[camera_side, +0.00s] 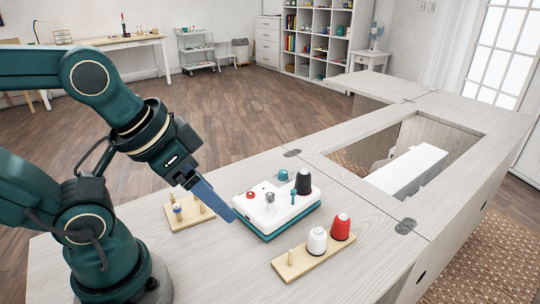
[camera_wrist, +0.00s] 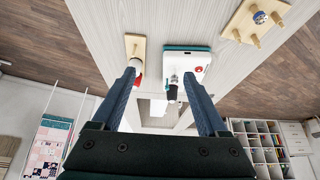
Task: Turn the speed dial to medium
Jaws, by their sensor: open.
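A white box with a teal base (camera_side: 275,213) stands on the cabinet top. It carries a red knob (camera_side: 251,195), a silver part (camera_side: 269,198), a teal part (camera_side: 283,175), a teal post and a black spool (camera_side: 303,182). I cannot tell which part is the speed dial, nor read any marks. My gripper (camera_side: 232,216) is open with nothing seen in it, its blue fingers slanting down near the box's left side. In the wrist view the box (camera_wrist: 202,57) shows beyond the fingers of my gripper (camera_wrist: 162,74), partly hidden by the right finger; the red knob (camera_wrist: 199,69) shows there.
A wooden rack with a white spool (camera_side: 317,241) and a red spool (camera_side: 340,227) stands right of the box. A wooden peg board (camera_side: 186,215) stands left, close to my arm. Behind, the cabinet opening holds a white block (camera_side: 408,171).

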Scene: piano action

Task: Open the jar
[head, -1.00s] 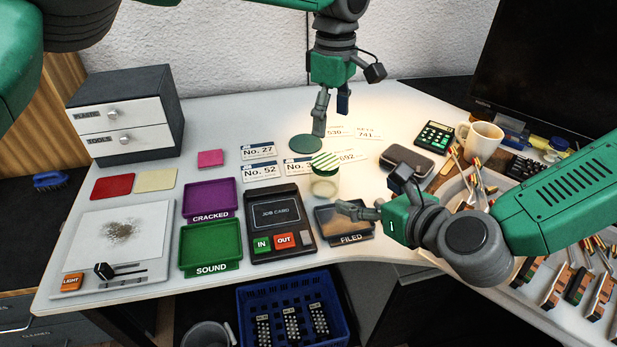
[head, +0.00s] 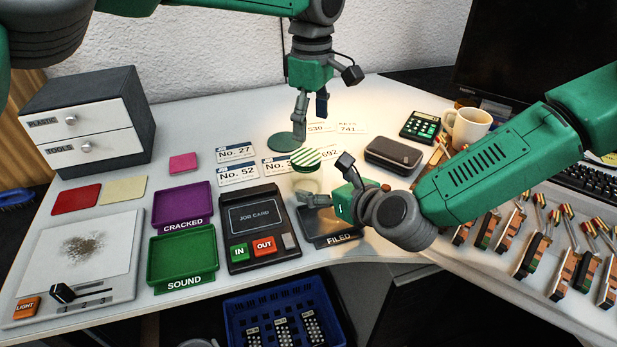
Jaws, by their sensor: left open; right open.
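The jar (head: 306,184) is a small pale glass jar with a green-and-white striped lid (head: 306,157). It stands upright near the middle of the desk, and the lid is on top of it. My left gripper (head: 309,122) points down, open, above and just behind the lid, over a round green mat. My right gripper (head: 318,197) comes in from the right, open, low at the jar's side. One of its fingers overlaps the lower jar in the picture; I cannot tell whether it touches. The far finger is partly hidden by the gripper's body.
A black tray marked FILED (head: 325,238) lies in front of the jar, partly under my right gripper. A job card terminal (head: 258,252) is to the left. A dark case (head: 393,153) and a cream mug (head: 466,127) are to the right. The round green mat (head: 283,142) lies behind.

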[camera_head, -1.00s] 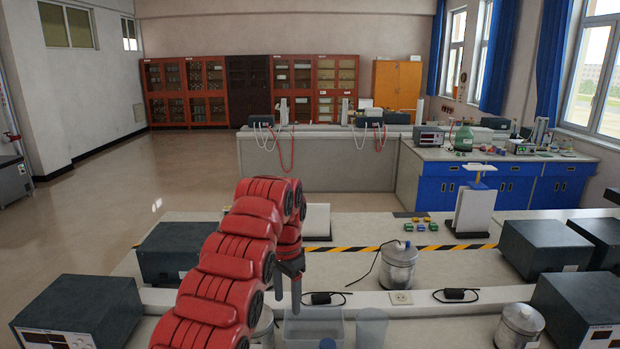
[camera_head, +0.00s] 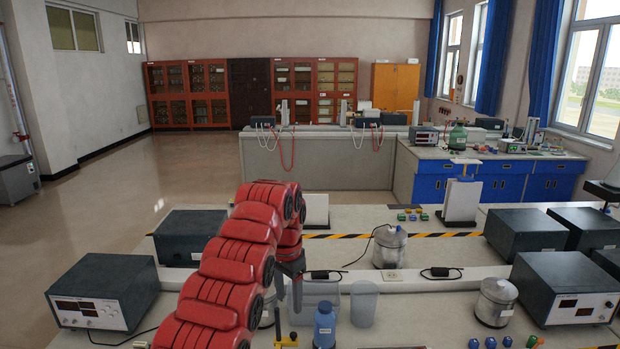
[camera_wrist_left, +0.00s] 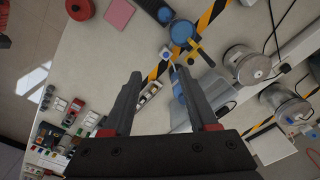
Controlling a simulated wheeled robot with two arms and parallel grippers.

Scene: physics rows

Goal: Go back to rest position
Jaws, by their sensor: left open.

#### [Short exercise]
Identify each line in the records above that contains the word "Task", and copy it out in full.

#### [Exercise result]
Task: Turn the speed dial to medium
Task: Open the jar

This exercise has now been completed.